Copy exactly, please, the lines of the data from its start through the line containing "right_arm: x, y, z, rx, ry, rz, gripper".

-- Begin DATASET ROWS --

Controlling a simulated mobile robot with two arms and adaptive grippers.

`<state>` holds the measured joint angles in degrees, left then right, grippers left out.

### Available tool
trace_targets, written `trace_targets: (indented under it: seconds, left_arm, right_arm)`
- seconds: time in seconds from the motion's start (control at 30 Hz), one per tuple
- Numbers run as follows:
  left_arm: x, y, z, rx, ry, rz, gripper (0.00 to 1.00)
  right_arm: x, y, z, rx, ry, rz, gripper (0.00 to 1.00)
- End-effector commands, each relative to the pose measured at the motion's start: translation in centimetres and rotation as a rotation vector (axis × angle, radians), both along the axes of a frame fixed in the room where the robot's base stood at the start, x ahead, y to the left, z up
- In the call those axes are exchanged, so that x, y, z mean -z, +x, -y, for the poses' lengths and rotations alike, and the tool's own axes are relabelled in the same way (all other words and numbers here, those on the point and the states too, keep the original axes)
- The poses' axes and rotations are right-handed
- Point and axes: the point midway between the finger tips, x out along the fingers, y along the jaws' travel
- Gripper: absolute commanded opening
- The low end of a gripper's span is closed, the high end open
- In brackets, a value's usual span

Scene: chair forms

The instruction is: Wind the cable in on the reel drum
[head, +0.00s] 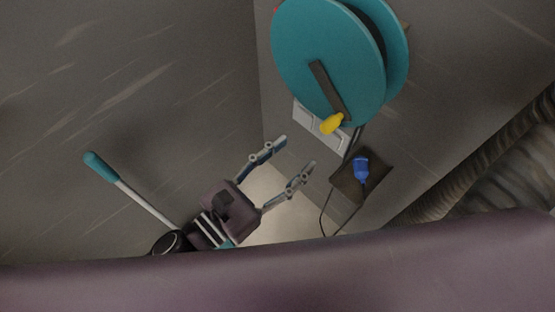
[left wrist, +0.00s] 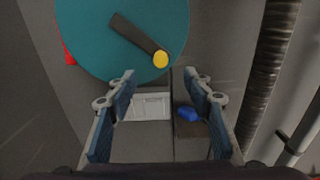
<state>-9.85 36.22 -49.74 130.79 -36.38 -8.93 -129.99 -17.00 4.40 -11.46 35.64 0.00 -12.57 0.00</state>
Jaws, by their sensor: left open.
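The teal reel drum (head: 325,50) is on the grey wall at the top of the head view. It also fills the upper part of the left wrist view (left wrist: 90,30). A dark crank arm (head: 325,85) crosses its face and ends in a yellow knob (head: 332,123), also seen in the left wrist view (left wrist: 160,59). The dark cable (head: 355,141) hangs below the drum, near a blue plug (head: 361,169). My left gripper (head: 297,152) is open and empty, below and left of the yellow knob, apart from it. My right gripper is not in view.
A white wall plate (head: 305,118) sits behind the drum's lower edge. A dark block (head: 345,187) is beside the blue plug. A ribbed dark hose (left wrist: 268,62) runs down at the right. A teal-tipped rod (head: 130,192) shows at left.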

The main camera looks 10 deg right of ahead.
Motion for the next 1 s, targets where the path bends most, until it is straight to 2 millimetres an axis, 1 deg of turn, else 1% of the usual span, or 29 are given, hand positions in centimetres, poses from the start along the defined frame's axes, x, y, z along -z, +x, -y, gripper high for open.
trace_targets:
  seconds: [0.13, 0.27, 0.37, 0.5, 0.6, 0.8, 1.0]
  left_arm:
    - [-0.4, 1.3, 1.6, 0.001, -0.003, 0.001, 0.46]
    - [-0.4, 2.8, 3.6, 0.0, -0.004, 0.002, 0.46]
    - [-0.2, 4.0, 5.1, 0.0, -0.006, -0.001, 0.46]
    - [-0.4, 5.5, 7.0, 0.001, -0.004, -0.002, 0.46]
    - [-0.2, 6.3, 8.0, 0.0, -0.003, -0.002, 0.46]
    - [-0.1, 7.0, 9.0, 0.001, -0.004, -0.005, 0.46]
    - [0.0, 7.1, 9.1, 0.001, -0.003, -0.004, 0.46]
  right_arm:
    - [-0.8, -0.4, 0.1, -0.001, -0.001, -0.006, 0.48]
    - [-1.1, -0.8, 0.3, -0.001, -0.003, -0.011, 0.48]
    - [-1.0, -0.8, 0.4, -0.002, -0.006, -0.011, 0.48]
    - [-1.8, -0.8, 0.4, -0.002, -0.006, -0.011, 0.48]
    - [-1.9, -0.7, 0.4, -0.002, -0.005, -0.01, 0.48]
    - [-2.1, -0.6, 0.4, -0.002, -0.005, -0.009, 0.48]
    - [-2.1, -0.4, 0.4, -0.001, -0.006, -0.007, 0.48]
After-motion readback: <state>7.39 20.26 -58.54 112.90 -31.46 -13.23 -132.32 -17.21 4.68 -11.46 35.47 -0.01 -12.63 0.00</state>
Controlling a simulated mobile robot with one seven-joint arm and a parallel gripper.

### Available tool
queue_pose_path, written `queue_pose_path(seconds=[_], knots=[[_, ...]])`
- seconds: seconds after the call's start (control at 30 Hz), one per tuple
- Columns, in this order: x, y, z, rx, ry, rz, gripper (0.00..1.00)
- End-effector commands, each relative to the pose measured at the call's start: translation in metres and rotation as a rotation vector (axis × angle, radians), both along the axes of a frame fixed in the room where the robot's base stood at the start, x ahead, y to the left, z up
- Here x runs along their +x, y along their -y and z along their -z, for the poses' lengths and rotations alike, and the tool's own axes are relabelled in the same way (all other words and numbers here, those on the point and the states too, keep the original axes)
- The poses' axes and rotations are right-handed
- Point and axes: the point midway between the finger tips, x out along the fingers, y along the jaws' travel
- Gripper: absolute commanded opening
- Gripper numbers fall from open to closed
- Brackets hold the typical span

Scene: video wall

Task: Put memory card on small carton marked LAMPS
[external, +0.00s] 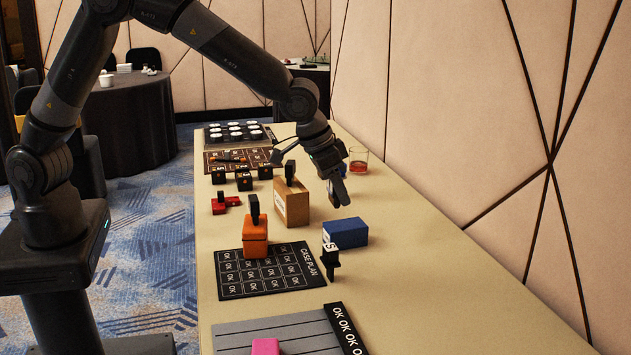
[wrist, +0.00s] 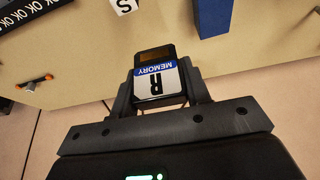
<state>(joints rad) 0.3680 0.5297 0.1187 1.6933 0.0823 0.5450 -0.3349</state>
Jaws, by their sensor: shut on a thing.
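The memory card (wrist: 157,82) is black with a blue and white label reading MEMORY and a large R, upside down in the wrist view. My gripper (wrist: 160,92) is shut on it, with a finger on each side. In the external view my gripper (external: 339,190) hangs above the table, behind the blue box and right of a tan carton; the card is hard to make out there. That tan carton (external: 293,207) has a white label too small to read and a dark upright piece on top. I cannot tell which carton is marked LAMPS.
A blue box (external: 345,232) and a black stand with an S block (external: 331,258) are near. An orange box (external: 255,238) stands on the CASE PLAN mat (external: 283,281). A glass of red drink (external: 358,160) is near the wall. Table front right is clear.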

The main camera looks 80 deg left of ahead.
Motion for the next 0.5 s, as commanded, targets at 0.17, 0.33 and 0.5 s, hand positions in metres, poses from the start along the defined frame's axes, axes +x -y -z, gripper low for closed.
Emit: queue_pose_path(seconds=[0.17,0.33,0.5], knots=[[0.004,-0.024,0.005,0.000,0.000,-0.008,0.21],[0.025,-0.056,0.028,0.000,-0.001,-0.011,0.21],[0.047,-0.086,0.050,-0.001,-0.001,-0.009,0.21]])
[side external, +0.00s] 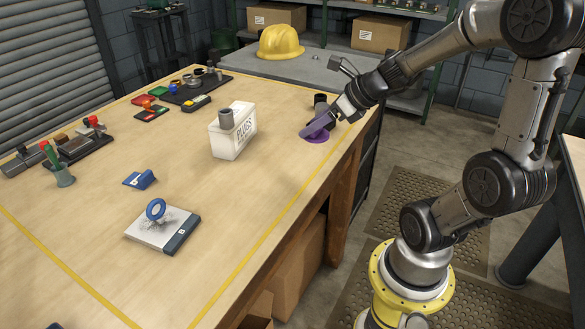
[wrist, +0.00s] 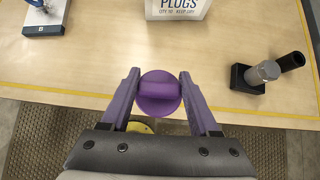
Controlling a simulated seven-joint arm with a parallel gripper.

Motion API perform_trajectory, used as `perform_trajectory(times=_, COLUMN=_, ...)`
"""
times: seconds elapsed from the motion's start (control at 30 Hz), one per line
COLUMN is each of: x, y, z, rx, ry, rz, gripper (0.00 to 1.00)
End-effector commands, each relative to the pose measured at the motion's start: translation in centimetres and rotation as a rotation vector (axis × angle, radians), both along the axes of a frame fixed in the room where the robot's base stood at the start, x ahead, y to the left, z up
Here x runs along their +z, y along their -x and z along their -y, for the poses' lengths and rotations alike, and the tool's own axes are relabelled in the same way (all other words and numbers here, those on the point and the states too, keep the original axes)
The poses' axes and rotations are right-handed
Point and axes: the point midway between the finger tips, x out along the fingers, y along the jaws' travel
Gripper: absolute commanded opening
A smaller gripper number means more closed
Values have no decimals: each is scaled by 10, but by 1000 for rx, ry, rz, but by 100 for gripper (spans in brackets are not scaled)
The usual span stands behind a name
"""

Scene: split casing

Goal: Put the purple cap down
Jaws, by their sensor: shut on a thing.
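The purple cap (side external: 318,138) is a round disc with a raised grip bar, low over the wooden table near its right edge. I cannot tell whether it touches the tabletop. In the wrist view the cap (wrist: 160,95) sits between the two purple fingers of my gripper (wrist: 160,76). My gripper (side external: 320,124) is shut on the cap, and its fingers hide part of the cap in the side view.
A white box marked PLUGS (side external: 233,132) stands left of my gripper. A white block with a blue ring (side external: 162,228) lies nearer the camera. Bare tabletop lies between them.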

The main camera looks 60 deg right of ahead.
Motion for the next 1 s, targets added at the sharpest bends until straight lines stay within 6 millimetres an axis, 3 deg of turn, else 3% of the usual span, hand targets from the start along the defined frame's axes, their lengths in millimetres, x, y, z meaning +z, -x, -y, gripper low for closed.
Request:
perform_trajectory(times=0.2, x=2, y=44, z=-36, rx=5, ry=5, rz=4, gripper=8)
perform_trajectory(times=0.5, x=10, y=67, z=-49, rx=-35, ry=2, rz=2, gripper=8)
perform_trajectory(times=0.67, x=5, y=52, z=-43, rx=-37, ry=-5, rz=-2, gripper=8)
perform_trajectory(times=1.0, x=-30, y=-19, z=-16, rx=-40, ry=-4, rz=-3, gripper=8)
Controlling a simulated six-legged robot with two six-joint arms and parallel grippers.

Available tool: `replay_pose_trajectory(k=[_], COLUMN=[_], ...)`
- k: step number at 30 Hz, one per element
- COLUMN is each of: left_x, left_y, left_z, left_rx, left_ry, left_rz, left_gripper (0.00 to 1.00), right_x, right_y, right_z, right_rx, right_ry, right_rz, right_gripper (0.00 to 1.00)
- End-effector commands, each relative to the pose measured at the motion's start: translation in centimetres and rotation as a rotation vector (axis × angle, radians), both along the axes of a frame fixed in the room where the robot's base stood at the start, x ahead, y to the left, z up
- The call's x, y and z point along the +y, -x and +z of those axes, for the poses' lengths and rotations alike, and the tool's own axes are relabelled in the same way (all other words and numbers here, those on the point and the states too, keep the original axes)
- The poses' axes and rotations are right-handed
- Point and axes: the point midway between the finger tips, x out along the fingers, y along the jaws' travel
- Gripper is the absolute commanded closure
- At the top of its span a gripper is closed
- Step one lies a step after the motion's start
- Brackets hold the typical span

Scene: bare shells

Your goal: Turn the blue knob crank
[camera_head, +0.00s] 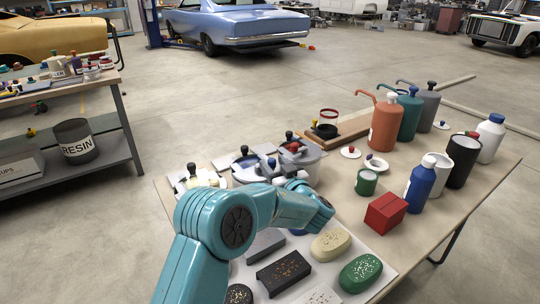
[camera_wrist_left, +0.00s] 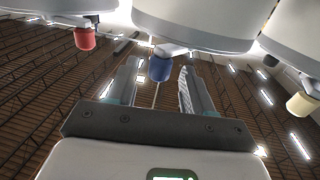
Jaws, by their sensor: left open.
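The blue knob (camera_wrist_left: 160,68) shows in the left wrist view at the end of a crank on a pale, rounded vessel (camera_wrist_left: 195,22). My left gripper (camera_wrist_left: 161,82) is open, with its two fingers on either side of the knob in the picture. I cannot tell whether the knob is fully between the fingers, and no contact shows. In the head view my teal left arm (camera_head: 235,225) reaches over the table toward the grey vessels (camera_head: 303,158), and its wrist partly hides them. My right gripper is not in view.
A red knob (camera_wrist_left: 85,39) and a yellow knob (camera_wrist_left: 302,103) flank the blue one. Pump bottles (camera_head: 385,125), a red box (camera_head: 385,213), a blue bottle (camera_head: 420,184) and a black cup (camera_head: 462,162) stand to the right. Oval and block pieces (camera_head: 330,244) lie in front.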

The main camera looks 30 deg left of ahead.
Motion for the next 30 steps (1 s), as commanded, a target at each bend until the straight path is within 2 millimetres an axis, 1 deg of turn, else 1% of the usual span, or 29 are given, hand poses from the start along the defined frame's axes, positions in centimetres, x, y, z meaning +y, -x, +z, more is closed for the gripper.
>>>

-- End DATASET ROWS --

*FULL OUTPUT*.
Controlling a simulated mobile robot with two arms and adaptive grippers.

`<state>` holds the measured joint angles in degrees, left then right, grippers left out.

### Available tool
trace_targets, written `trace_targets: (indented under it: seconds, left_arm, right_arm)`
- seconds: time in seconds from the motion's start (control at 30 Hz), one per tuple
- Numbers run as follows:
  left_arm: x, y, z, rx, ry, rz, gripper (0.00 to 1.00)
  right_arm: x, y, z, rx, ry, rz, gripper (0.00 to 1.00)

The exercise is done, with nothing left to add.